╭─ Data shown

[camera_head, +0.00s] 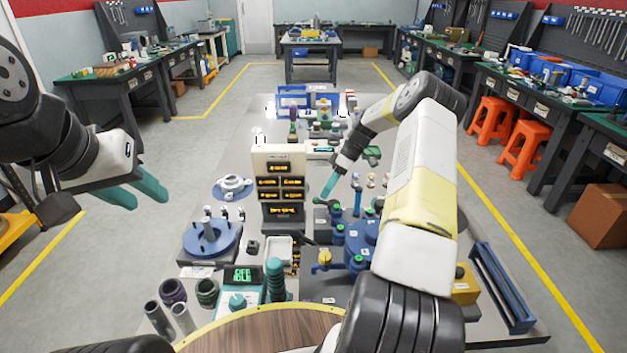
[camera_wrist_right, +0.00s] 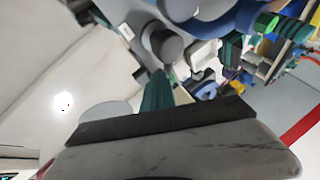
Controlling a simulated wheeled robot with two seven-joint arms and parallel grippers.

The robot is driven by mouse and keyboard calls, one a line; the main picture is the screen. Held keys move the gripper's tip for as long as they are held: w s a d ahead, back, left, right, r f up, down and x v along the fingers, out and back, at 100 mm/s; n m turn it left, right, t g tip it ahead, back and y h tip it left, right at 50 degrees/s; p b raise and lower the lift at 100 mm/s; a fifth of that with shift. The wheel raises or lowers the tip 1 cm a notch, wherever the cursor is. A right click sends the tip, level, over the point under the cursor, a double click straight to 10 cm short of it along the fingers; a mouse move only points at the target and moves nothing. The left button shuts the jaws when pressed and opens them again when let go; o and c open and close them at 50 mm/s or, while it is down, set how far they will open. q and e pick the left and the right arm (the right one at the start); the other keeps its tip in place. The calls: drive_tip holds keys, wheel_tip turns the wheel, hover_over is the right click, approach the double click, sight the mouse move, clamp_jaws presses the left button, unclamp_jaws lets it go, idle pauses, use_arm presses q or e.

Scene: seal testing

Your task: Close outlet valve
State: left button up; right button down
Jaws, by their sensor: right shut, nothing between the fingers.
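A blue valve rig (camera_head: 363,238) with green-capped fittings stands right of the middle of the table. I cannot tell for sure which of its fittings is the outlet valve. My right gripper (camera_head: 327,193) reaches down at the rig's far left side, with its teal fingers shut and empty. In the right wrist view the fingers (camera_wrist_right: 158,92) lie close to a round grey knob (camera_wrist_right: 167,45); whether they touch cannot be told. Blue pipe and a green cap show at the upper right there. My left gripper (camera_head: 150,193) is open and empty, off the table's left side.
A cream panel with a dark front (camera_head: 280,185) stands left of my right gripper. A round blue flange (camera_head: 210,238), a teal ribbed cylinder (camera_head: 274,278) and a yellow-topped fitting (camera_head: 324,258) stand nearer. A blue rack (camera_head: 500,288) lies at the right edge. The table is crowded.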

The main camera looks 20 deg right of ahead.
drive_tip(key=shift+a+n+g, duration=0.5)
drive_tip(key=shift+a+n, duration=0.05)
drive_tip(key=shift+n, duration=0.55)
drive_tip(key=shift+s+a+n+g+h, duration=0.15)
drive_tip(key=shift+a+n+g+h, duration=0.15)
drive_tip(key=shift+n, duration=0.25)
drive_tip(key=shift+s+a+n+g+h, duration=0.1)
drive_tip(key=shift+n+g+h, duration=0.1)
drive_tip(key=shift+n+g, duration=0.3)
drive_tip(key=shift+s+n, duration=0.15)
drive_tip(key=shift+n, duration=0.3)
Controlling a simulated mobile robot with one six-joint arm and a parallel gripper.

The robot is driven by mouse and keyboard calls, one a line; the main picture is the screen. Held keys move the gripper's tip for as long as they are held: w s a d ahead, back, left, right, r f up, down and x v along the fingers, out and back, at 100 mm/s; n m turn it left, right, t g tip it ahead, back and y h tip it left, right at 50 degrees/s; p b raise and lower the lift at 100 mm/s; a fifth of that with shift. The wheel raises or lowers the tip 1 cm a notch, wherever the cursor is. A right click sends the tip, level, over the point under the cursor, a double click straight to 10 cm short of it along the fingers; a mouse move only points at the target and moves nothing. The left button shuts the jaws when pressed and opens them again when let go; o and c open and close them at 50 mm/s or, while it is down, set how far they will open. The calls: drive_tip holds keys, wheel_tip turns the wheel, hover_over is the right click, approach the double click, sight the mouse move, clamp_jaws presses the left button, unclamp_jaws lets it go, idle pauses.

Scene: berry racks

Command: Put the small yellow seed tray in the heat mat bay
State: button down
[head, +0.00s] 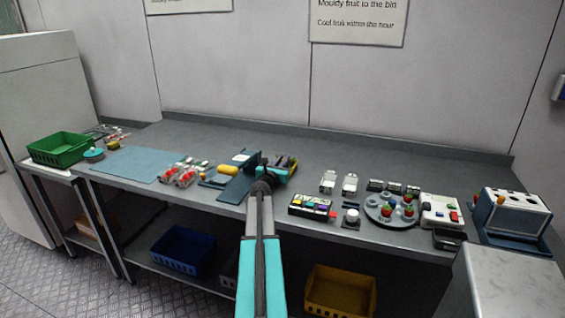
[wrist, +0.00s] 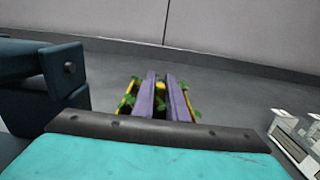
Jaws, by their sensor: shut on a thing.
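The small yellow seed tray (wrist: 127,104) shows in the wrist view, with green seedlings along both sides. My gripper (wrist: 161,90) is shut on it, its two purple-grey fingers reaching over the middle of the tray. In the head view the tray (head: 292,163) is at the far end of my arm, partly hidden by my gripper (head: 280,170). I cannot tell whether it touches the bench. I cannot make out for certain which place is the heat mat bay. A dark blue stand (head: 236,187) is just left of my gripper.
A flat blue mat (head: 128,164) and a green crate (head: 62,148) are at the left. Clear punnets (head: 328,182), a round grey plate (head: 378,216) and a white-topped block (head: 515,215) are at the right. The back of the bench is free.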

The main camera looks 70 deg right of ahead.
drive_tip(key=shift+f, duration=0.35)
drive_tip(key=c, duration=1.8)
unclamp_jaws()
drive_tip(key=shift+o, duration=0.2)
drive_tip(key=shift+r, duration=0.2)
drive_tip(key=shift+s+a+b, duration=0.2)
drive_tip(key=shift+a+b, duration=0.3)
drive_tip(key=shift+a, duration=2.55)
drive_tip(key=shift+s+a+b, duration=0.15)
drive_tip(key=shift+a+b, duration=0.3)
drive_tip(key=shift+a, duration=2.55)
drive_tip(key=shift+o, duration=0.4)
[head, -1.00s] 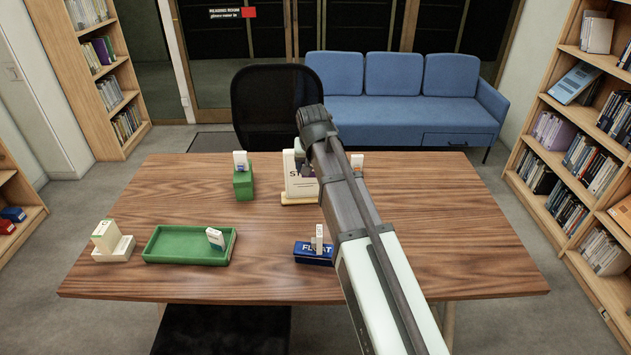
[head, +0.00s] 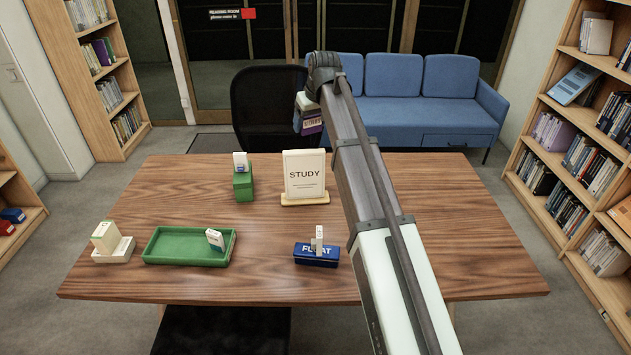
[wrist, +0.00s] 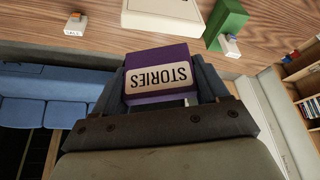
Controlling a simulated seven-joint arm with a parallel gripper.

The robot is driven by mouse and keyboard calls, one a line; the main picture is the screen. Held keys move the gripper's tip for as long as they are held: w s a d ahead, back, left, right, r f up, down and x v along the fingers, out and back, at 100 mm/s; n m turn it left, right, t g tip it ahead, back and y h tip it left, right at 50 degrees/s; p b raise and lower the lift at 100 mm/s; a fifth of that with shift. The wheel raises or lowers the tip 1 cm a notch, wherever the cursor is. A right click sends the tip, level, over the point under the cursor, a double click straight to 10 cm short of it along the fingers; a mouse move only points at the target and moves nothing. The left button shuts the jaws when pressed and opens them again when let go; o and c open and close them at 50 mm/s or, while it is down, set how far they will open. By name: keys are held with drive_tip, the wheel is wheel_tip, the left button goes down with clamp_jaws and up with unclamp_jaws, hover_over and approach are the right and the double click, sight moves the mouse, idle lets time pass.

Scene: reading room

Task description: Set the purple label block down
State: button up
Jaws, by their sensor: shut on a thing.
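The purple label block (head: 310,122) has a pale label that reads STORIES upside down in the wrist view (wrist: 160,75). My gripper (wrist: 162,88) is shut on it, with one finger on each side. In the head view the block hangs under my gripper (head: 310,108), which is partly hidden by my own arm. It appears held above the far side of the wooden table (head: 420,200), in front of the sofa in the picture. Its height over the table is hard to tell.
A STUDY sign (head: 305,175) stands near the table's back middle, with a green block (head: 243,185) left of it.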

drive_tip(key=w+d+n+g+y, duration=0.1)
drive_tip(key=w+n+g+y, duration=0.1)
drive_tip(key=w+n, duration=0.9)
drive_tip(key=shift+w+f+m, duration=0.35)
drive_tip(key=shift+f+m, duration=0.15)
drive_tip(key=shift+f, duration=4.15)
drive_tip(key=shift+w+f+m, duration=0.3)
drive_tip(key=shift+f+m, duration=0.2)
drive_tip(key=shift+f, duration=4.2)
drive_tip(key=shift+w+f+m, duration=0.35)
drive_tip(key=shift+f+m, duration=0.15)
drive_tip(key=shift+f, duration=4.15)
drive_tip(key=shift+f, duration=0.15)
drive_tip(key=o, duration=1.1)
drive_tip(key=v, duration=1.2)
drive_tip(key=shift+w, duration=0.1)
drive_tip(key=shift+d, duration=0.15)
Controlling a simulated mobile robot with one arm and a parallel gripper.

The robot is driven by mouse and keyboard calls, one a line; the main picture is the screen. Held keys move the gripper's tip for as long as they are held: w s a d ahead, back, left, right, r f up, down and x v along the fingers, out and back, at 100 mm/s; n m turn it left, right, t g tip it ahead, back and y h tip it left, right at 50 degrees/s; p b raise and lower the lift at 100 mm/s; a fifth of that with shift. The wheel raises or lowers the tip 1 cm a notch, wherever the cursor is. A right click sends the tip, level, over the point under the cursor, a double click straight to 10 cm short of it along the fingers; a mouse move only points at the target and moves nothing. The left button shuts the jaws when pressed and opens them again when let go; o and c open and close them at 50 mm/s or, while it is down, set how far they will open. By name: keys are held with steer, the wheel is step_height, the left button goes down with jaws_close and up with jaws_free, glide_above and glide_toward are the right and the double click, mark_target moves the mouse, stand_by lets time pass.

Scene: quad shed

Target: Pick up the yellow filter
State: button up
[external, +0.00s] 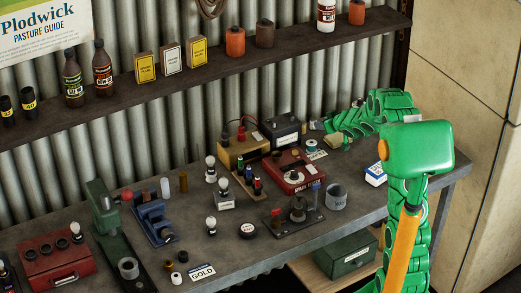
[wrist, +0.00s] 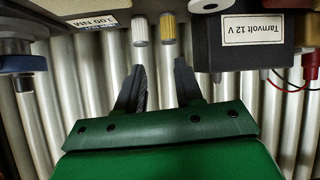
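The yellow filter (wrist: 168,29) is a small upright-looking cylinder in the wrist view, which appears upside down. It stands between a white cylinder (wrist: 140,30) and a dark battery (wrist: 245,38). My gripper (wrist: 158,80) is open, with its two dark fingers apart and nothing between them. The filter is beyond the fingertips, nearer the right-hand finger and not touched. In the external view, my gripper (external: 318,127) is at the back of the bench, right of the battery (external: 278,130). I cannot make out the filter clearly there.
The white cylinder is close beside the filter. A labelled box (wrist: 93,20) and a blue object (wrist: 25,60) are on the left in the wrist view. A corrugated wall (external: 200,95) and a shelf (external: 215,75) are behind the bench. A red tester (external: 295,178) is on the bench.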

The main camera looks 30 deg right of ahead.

╰─

Written task — Begin at the line that has "Your task: Close outlet valve" in the entries above; stop after the line that has "State: left button up; right button down". Transcribe exactly those lines and no others.

Answer to this problem —
Your task: Close outlet valve
State: left button up; right button down

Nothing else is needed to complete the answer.